Remember when I mentioned dealing with social anxiety? For decades, I hid it behind my professional persona – the competent, confident guy who had it all together. But anxiety doesn’t care about your image. It shows up anyway, usually at the worst possible moments.

Learning to admit this, first to myself and then to others, was terrifying. I was certain people would be disappointed. That they’d feel betrayed by the “real” me after investing in the performance for so long.

Some were. That’s the hard truth. Some people prefer the performance. They’re more comfortable with your mask than your face. But the people who matter? They were relieved. My wife actually said, “I’ve been waiting twenty years for you to drop the act.”

Small acts of rebellion

You can’t just flip a switch and become authentic overnight. Trust me, I tried. It’s more like learning to speak a language you used to know but haven’t practiced in years.

Start small. When someone gives you a compliment, just say “thank you” instead of deflecting with a joke. When someone asks how you’re doing, pause before answering. Give yourself permission to say “Actually, today’s been tough” when it has been.

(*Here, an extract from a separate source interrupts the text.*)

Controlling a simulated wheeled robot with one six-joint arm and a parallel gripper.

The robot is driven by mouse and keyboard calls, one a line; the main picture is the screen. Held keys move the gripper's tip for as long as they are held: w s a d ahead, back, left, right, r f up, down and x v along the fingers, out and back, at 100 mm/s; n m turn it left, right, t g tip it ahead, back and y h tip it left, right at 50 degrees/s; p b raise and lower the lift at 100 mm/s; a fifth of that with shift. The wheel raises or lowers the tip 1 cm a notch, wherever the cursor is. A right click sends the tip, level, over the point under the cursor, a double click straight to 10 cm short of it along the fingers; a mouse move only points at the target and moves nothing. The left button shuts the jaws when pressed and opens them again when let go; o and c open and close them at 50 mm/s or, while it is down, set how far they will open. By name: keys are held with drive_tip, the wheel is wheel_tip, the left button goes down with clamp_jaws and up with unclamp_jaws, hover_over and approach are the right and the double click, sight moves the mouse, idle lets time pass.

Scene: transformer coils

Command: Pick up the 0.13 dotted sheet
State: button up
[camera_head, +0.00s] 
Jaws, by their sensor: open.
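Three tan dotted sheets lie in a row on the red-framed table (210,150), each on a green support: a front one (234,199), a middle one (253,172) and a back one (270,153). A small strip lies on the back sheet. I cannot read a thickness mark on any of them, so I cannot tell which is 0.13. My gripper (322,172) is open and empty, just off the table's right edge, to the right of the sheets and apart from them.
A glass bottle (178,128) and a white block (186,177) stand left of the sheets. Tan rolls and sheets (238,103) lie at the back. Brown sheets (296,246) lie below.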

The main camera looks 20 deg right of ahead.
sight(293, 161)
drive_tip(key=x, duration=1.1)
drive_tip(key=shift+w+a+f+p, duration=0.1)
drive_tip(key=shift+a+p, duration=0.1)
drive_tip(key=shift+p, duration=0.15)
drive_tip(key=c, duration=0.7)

These feel like tiny rebellions at first. Your performing self will scream that you’re making things weird, that you’re being a burden. Ignore it. That voice has been running the show for too long.

The unexpected plot twist

Here’s what nobody tells you about dropping the happiness performance: it doesn’t make you unhappy. It makes you real. And real includes the full spectrum – joy, sadness, frustration, excitement, boredom, contentment.

My relationship with my kids changed completely once I stopped performing. We have real conversations now. They share their struggles because they know I’ll share mine. My middle child, the one who struggled with anxiety? They told me recently that seeing me work through my own stuff gave them permission to be imperfect too.

That’s worth more than a thousand performed smiles.

Final thoughts

If you recognize yourself in that mother’s confession, if you’ve been performing happiness for so long that you’ve lost track of the real thing, know this: it’s not too late to find your way back.

The path isn’t about becoming unhappy or dumping your problems on everyone. It’s about allowing yourself to be human. To have bad days without apologizing for them. To experience joy without needing to amplify it for others.

Your kids, your partner, your friends – they don’t need your performance. They need you. The real, complicated, sometimes struggling, sometimes thriving you. That’s the person worth knowing. That’s the person worth being.